Recorded data
▬▬▬▬▬▬

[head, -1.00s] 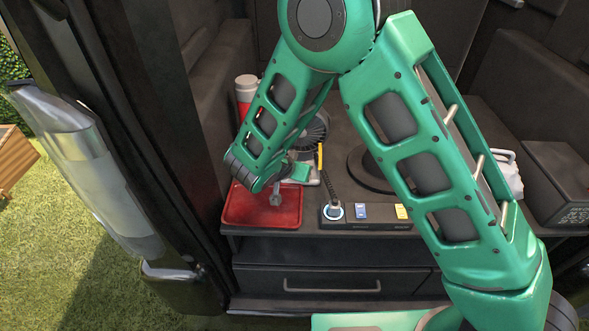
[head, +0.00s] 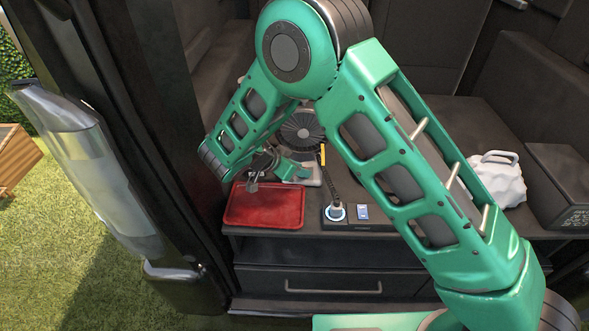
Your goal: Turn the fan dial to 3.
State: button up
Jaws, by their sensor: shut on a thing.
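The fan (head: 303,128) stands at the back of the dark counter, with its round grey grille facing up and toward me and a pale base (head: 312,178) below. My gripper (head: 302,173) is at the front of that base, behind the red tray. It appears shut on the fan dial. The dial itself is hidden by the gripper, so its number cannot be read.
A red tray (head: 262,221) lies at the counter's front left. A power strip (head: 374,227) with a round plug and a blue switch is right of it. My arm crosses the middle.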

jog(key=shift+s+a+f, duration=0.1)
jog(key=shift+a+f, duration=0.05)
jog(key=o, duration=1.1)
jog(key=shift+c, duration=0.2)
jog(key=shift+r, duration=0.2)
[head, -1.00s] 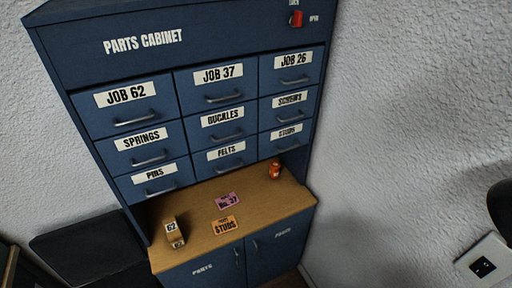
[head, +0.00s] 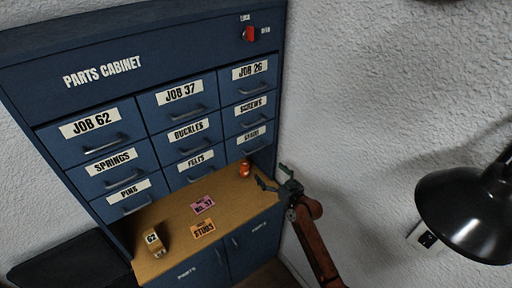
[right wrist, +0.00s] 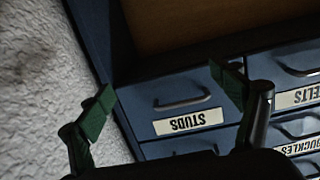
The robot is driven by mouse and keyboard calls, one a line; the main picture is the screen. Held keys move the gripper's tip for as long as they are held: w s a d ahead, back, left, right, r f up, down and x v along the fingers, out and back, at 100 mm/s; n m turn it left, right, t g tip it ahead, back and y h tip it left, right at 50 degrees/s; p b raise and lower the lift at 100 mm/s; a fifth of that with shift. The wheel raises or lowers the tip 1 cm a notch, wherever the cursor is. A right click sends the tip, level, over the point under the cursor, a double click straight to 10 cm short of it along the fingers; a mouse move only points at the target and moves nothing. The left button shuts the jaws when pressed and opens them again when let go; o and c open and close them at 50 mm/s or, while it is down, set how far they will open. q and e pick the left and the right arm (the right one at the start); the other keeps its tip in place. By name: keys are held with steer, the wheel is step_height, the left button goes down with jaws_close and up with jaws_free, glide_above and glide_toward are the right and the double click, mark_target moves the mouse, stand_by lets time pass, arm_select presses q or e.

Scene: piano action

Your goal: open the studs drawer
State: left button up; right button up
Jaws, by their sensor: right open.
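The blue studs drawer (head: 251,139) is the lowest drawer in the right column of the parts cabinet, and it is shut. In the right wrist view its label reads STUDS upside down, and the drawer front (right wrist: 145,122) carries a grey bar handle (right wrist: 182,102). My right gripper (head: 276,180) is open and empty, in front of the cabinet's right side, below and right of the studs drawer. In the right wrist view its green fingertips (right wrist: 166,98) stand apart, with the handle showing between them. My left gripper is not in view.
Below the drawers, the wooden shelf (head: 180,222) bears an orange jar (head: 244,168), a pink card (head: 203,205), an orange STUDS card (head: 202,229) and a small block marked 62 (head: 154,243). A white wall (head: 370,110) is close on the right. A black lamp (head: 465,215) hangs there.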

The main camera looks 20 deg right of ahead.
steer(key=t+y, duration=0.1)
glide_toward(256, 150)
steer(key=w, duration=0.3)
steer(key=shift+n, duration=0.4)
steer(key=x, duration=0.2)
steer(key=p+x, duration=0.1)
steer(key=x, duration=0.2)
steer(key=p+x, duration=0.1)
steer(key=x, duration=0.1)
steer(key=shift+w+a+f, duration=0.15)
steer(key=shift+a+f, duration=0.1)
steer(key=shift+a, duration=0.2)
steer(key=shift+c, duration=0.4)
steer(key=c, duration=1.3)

▬▬▬▬▬▬

-- Written problem --
Transcribe the opening line of the listing above, please, and every line after it through the line with "State: button up", word for word, without pictures.

-- Written response --
[head, -1.00s] 
[head, +0.00s] 
Your goal: Turn the fan dial to 3.
State: button up

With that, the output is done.